(Items from a data source)
================================
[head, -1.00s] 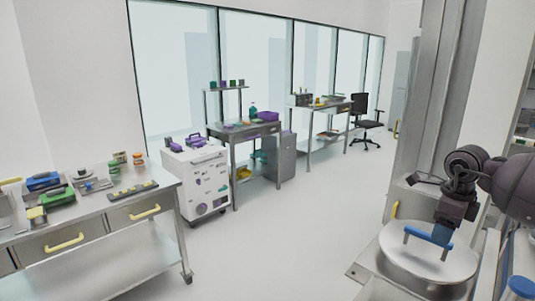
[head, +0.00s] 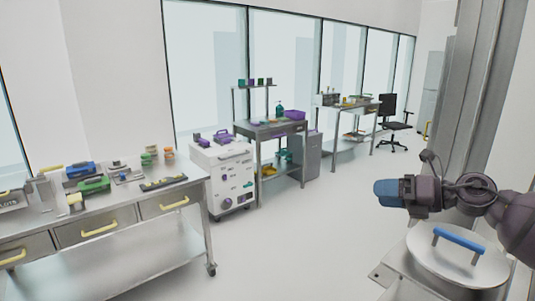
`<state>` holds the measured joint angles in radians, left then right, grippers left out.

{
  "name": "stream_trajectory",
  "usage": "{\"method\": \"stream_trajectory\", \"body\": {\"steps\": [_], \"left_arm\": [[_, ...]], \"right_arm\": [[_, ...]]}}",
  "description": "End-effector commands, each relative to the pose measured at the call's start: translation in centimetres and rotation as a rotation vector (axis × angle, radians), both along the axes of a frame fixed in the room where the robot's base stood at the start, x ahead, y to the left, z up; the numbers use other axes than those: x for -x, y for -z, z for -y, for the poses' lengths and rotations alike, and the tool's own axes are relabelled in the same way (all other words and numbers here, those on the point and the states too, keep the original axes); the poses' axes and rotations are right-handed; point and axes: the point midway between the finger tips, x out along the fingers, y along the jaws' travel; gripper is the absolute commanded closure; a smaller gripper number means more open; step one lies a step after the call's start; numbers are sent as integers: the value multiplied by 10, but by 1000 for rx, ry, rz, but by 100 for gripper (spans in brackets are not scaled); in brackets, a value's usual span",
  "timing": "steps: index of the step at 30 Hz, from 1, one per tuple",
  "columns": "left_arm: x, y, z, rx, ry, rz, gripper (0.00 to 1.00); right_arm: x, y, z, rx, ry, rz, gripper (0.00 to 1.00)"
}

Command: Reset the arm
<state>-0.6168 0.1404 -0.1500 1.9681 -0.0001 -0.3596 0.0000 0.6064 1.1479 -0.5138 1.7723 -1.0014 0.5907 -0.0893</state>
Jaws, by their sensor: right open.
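My right arm comes in from the right edge in the head view. My right gripper (head: 388,193) has blue fingertips and points left, level, in the air above the floor. It is open, and I see nothing held in it. Below and to the right of it is a round metal lid (head: 432,257) with a blue bar handle (head: 460,239). The gripper is apart from the handle. My left gripper is not in view.
A steel table (head: 135,214) with drawers and several small tools stands at the left. A white cart (head: 224,180) and two workbenches (head: 280,130) (head: 345,107) stand along the windows. A grey column (head: 470,100) rises behind my right arm. The middle floor is clear.

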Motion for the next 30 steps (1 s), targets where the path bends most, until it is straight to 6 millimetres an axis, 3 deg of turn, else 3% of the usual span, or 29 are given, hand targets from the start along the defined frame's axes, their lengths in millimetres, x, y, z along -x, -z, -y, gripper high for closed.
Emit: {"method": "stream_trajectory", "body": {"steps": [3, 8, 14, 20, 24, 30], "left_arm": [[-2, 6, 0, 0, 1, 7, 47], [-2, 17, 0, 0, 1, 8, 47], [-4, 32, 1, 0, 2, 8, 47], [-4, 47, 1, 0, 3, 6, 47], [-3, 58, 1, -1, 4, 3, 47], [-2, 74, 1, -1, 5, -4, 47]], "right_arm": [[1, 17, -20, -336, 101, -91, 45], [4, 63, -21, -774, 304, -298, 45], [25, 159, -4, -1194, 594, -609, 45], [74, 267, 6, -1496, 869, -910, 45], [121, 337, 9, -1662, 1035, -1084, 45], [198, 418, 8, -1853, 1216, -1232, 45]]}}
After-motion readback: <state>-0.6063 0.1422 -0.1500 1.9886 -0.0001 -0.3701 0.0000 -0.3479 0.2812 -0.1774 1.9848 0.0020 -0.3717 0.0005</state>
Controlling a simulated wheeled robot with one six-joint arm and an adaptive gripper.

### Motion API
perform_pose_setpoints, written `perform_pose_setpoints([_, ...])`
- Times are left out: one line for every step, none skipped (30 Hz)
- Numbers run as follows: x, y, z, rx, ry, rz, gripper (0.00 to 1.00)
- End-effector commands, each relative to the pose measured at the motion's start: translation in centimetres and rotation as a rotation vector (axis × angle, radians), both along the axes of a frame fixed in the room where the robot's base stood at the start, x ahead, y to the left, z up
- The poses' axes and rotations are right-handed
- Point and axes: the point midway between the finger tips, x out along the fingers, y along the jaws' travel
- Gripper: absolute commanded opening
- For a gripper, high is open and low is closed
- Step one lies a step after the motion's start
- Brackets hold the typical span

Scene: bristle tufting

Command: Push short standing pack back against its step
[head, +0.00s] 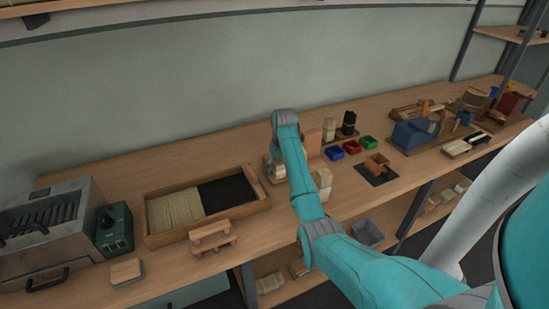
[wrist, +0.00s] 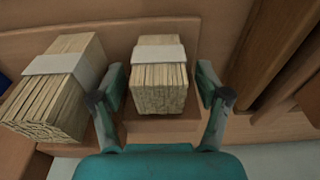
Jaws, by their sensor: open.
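In the wrist view a short pack of pale bristles (wrist: 158,80) with a white band stands between my two fingers. My gripper (wrist: 160,98) is open, with one finger on each side of this pack; I cannot tell if either touches it. A wooden step (wrist: 135,131) shows beneath and around the pack. Whether the pack's back touches the step is hidden. A larger-looking banded pack (wrist: 55,90) stands to the left, beside the left finger. In the head view my arm hides most of the gripper and these packs.
In the head view a wooden tray (head: 206,232) of light and black bristles lies left of my arm, with a small wooden stand (head: 212,238) in front. A pale block (head: 323,180) stands just right of my arm. In the wrist view wooden edges (wrist: 270,45) rise close right.

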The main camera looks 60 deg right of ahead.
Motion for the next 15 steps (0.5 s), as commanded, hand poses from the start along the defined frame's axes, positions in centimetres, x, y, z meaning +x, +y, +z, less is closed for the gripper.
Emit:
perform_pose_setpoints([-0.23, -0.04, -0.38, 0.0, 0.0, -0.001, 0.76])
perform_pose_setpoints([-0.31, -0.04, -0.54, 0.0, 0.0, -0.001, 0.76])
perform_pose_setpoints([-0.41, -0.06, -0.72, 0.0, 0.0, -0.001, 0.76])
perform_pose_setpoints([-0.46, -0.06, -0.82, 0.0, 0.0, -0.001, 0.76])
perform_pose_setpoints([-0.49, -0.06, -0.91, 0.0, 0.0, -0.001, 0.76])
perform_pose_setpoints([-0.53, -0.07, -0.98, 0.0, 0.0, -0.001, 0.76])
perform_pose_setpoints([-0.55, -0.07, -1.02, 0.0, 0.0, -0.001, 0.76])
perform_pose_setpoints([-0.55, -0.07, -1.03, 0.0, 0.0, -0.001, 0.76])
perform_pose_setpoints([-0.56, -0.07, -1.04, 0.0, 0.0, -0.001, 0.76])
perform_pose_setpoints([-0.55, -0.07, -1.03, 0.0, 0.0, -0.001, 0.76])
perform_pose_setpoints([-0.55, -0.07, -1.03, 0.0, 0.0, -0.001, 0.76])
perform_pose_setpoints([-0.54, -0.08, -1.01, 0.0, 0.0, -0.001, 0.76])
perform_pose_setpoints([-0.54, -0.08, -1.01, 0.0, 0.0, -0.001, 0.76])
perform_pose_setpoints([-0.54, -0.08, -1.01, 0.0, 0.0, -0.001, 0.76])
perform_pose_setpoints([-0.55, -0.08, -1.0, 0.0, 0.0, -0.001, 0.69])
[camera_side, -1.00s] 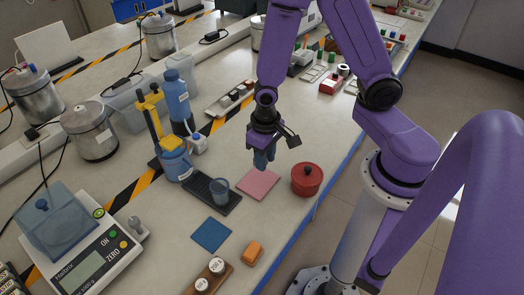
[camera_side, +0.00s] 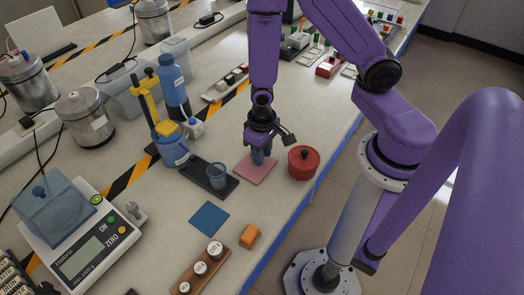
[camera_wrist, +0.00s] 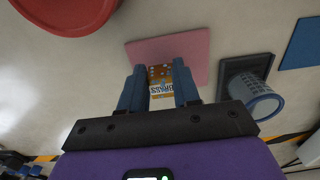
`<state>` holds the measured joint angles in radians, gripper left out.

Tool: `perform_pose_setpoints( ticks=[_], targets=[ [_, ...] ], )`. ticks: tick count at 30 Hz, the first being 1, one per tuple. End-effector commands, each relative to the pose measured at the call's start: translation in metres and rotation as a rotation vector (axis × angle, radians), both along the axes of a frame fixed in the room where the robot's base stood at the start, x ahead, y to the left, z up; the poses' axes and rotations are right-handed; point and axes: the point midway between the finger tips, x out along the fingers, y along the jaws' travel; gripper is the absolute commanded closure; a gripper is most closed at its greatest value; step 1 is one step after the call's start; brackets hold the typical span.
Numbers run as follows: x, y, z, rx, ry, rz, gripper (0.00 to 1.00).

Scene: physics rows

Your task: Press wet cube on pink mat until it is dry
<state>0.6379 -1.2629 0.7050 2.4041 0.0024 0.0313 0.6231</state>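The pink mat (camera_side: 252,174) lies flat on the bench; it also shows in the wrist view (camera_wrist: 193,48). My gripper (camera_side: 262,160) points down over the mat, its blue fingertips at or just above it. In the wrist view, my gripper (camera_wrist: 159,78) has a small cube (camera_wrist: 160,90) between its fingers. The cube has an orange-brown and white face with printed lettering and small spots that may be droplets. The fingers appear to close on both its sides. In the side view the fingers hide the cube. I cannot tell whether it touches the mat.
A red lidded pot (camera_side: 303,163) stands close right of the mat. A dark tray (camera_side: 228,187) with a blue cup (camera_side: 217,175) is to its left. A blue mat (camera_side: 209,218), an orange block (camera_side: 250,236) and a wooden weight rack (camera_side: 222,262) lie nearer the front.

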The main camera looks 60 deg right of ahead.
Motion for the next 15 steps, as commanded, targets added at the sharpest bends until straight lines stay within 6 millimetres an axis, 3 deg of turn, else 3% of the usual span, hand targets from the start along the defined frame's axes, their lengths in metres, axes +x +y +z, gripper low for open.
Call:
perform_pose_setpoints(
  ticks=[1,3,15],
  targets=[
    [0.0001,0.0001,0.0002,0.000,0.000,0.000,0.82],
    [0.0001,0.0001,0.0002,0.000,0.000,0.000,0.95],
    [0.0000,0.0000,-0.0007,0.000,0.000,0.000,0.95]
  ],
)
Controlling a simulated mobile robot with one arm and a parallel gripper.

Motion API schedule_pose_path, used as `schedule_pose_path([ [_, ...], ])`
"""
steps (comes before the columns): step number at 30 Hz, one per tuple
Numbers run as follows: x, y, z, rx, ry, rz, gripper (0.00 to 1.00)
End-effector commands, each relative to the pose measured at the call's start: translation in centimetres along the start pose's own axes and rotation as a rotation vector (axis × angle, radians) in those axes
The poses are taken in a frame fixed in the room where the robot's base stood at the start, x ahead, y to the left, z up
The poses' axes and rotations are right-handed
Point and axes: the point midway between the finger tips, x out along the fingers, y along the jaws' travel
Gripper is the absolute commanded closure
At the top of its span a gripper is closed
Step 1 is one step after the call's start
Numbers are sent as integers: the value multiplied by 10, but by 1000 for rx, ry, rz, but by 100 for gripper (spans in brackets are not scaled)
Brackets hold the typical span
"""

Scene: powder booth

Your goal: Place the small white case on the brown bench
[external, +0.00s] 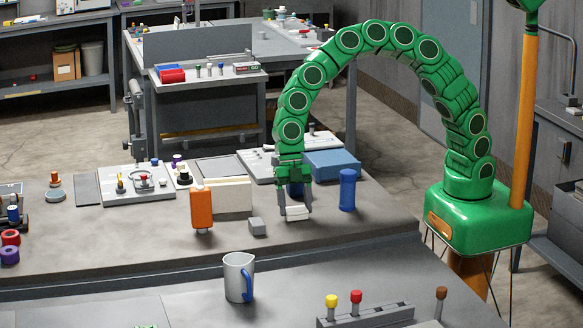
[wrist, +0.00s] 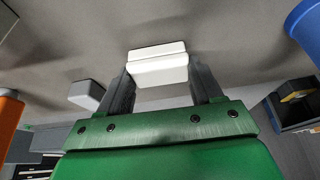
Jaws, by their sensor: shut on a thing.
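The small white case (external: 297,213) is between the fingers of my gripper (external: 296,204). In the wrist view, the white case (wrist: 158,65) spans the gap between the two dark fingers, so my gripper (wrist: 162,80) is shut on it. The case is low over the brown-grey bench top (external: 130,240), near its right end. I cannot tell whether its underside touches the surface. The fingers hide its ends.
A blue cylinder (external: 347,190) stands close on the right. A small grey block (external: 257,226) and an orange bottle (external: 202,209) are to the left. A blue box (external: 332,163) lies behind. A mug (external: 239,277) stands on the nearer bench.

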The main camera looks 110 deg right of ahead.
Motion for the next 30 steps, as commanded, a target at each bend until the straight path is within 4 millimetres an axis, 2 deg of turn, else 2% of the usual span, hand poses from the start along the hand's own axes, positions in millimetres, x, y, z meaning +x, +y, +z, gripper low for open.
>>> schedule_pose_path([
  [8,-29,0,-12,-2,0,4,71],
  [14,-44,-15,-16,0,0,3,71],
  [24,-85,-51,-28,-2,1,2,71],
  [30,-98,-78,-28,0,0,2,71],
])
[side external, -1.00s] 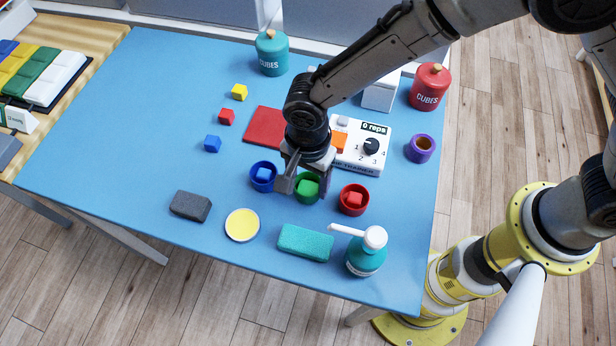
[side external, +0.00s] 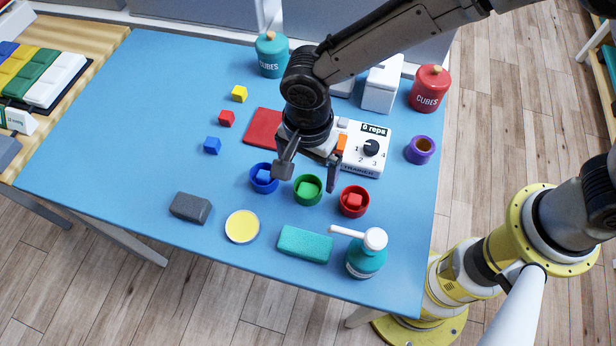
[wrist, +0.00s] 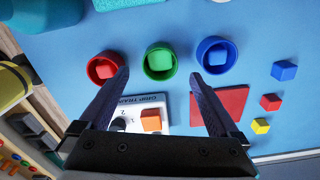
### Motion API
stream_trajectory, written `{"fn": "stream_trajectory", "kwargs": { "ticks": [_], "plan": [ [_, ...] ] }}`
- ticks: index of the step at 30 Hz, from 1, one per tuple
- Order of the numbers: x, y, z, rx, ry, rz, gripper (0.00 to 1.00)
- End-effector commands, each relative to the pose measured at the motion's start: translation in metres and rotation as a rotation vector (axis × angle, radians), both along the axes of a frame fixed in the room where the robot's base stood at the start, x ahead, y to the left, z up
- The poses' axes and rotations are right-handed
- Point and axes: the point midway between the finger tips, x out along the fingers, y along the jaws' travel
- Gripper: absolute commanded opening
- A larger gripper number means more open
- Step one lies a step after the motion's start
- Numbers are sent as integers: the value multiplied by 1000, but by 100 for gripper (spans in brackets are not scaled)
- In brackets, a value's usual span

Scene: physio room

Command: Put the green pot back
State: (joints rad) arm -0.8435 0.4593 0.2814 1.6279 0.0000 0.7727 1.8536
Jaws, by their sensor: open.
================================
Required work.
State how many lines above contain the string "Controlling", with no other words.

Written reply.
2